_STORED DATA:_

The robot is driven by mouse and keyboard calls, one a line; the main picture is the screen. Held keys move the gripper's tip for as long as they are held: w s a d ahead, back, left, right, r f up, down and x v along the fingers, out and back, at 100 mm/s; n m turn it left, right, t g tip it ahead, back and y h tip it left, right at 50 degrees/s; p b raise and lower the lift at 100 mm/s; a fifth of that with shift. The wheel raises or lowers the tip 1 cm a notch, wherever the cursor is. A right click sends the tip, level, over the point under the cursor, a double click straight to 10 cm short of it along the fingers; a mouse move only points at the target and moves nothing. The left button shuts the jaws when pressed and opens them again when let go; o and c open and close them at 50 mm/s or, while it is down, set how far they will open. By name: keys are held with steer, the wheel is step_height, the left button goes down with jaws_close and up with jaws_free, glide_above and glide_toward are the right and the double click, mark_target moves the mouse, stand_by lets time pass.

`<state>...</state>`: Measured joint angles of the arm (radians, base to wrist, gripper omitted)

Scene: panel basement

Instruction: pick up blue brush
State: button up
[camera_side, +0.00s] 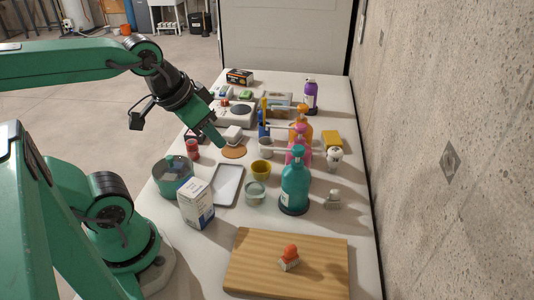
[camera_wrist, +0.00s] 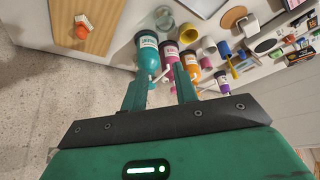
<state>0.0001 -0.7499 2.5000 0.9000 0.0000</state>
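I cannot single out the blue brush with certainty. In the side view a narrow upright blue item (camera_side: 264,130) with a yellow top stands left of the orange pump bottle. A small blue-topped item (camera_side: 225,93) lies near the far end of the table. In the wrist view a blue item (camera_wrist: 223,47) with a yellow part sits among the cups and bottles. My gripper (camera_side: 217,141) is in the air over the left side of the table, above the round cork mat. In the wrist view my gripper (camera_wrist: 160,78) has its two fingers apart, with nothing between them.
Teal (camera_side: 295,185), pink (camera_side: 299,147), orange (camera_side: 303,120) and purple (camera_side: 310,97) bottles line the right side by the concrete wall. A yellow cup (camera_side: 261,170), a tray (camera_side: 227,185) and a white box (camera_side: 197,204) are nearer. A cutting board (camera_side: 245,270) lies in front.

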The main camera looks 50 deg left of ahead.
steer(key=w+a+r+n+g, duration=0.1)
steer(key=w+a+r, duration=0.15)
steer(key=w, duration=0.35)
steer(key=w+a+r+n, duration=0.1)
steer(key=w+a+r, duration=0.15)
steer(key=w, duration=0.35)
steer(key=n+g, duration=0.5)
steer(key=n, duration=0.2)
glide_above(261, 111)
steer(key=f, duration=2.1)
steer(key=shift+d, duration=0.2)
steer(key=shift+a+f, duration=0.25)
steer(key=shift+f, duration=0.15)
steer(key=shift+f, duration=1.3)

_TASK PROMPT:_
Copy, exactly and exclusively, the lines beginning with the one that contains "State: button up" and ending with the last line of the listing; pictures are to be omitted.

_TASK SOLUTION:_
State: button up
[camera_side, +0.00s] 
[camera_wrist, +0.00s] 
<state>0.0001 -0.7499 2.5000 0.9000 0.0000</state>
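I cannot single out the blue brush with certainty. In the side view a narrow upright blue item (camera_side: 264,130) with a yellow top stands left of the orange pump bottle. A small blue-topped item (camera_side: 225,93) lies near the far end of the table. In the wrist view a blue item (camera_wrist: 223,47) with a yellow part sits among the cups and bottles. My gripper (camera_side: 217,141) is in the air over the left side of the table, above the round cork mat. In the wrist view my gripper (camera_wrist: 160,78) has its two fingers apart, with nothing between them.
Teal (camera_side: 295,185), pink (camera_side: 299,147), orange (camera_side: 303,120) and purple (camera_side: 310,97) bottles line the right side by the concrete wall. A yellow cup (camera_side: 261,170), a tray (camera_side: 227,185) and a white box (camera_side: 197,204) are nearer. A cutting board (camera_side: 245,270) lies in front.

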The main camera looks 50 deg left of ahead.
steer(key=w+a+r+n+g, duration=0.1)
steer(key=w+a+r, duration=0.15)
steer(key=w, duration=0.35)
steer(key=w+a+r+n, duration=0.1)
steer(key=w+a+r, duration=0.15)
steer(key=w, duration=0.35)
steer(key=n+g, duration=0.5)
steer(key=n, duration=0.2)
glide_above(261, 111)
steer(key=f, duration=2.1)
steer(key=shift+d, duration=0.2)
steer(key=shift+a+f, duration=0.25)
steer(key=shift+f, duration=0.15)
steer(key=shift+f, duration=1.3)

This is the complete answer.